Life-tracing is a good term, perhaps, for what Wilder does well: certainly the plot isn’t complicated. We know everyone’s end before they begin. But Wilder takes us along with them, slowly drawing the corners of their life together until we can see the whole thing with one sweep of the eyes, and even though we cannot explain why they die on that bridge on that morning, somehow we know that it came at the right moment. There’s something about these lives that integrates death intelligibly: even those whose lives seem “interrupted” by death, who would not have said they were “ready to go”, go to their deaths in a way that gives peace (with tears).
I think Wilder’s to be commended for many things—he’s bold enough to choose a setting outside the U.S., to talk rapidly about Spanish court life and 18th Century Spanish drama without dumbing it down for an American audience, to tackle a huge issue (the problem of evil) without resolving it neatly and pleasantly. It may be most bold of all to tell a story with no central character (though many recurring faces appear), no real central conceit other than that every main character will die (in the same manner) and that we want to know why. It’s a strange novel…if he’d written it 40 or 50 years later, I feel sure he’d have stepped into science fiction, since his choice of 18th Century Peru was, I think, an attempt to free himself from his readers’ preconceptions in order to focus on the ideas (something I think is now very common in the best sci-fi) and let them drive the whole story. But unlike a lot sci-fi authors, Wilder’s not prescriptive…it’s not obvious who he’s rooting for, or even whether or not he thinks these deaths are just ends for wicked souls (most of them have something to be sorry for, at least) or terrible, tragic losses of innocent life. In the end, as a literary talent, I don’t know that a lot of other authors could (or should) emulate his approach in this novel, but I thought it was excellent.

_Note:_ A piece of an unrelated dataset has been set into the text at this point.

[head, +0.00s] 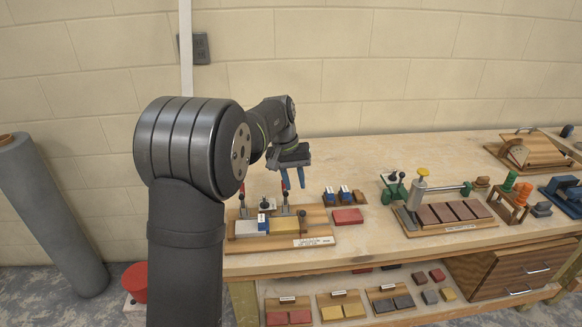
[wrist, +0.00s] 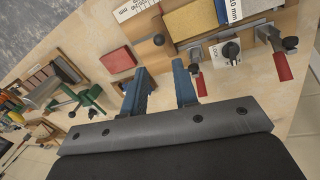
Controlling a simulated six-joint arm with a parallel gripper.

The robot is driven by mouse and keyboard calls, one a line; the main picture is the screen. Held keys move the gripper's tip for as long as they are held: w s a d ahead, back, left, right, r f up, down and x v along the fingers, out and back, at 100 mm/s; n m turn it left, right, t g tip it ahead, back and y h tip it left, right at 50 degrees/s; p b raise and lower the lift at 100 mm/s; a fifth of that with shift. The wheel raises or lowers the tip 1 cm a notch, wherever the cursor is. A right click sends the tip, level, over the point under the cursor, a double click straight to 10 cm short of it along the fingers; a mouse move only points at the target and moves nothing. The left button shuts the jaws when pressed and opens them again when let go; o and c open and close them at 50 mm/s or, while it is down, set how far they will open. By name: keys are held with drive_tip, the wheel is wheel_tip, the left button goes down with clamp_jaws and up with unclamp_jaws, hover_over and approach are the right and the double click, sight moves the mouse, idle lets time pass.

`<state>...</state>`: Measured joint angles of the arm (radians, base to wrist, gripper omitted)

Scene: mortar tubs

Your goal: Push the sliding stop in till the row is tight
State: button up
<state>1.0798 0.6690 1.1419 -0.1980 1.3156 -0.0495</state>
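A wooden fixture board (head: 318,240) stands at the bench's near left, below my gripper (head: 292,184).
Two red-handled clamps (wrist: 281,66) and a lock dial (wrist: 231,50) line the board's far side. A red block (head: 347,216) lies to its right.

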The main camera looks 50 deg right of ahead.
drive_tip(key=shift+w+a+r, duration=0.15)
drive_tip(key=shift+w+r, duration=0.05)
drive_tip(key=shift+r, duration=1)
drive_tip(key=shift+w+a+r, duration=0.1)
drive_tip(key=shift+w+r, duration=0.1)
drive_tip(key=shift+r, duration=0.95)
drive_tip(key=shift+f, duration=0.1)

I can’t give him high marks here. It’s not Wilder’s fault—he didn’t know that I’d come along 80+ years later and want him to give insight into 1928 in the United States. Nevertheless, it’s a criteria and one I can hardly see how to apply: perhaps the character of the flamboyant actress, Camila Perichole, connects on some level with the New Woman of the 1920s, but even that is a stretch. And the meditative, thoughtful pace of this book, and its fixation on the very humble reality of death, really seem light years from the decadent, devil-may-care, last call year of 1928, where the U.S., perched on the brink of a precipitous depression, careened blissfully through the night towards the iceberg of Black Tuesday. I expect the next few novels to reveal those cultural currents really starkly (I hope they will, at least), but Wilder doesn’t seem to have cared to engage with his society—not in this book, at least.
My ratings system is hard to fine-tune, but here’s my considered opinion: “I strongly recommend reading this book, in the right mood.” I think it’s great—I really do!—but I also know that I needed to get about 20-30 pages in before I could tell that it was worthwhile, and I generally had to read it in moments of real peace, usually in solitude. It’s not a great book for dashing through as you jostle elbows with folks on a crowded bus. I’d rank this my 2nd favorite novel thus far, though, so if you don’t normally read in places with peace and quiet, find the place, make the time, and get this book. Please. I think you’ll be glad you did.
The Last Word:
It’s becoming a frequent complaint of mine that it’s hard to pick this last excerpt. Maybe doing so is a bad idea? I’m not sure. At any rate, in this book particularly, it’s very hard to choose something from late in the book, since all the principal characters are dead. So I’m going to back track (if that’s all right with you), and supply a piece of the last character’s section, Uncle Pio’s section, that I’d considered excerpting from in my blog post about him (but cut for considerations of space). I hope you enjoy this little view into Uncle Pio and Camila’s work on her skills as an actress (and perhaps the view also includes Wilder’s own feelings about his art?), and I encourage you to vote in the poll just below this post! And now, in conclusion, take it away, Thornton Wilder:
“The Perichole would fling her face and arms upon the table amid the pomades, caught up into a tremendous fit of weeping. Only perfection would do, only perfection. And that had never come.
Then beginning in a low voice Uncle Pio would talk for an hour, analyzing the play, entering into a world of finesse in matters of voice and gesture and tempo, and often until dawn they would remain there declaiming to one another the lordly conversation of Calderon.
Whom were these two seeking to please? Not the audiences of Lima. They had long since been satisfied. We come from a world where we have known incredible standards of excellence, and we dimly remember beauties which we have not seized again; and we go back to that world. Uncle Pio and Camila Perichole were tormenting themselves in an effort to establish in Peru the standards of the theatres in some Heaven whither Calderon had preceded them. The public for which masterpieces are intended is not on this earth.”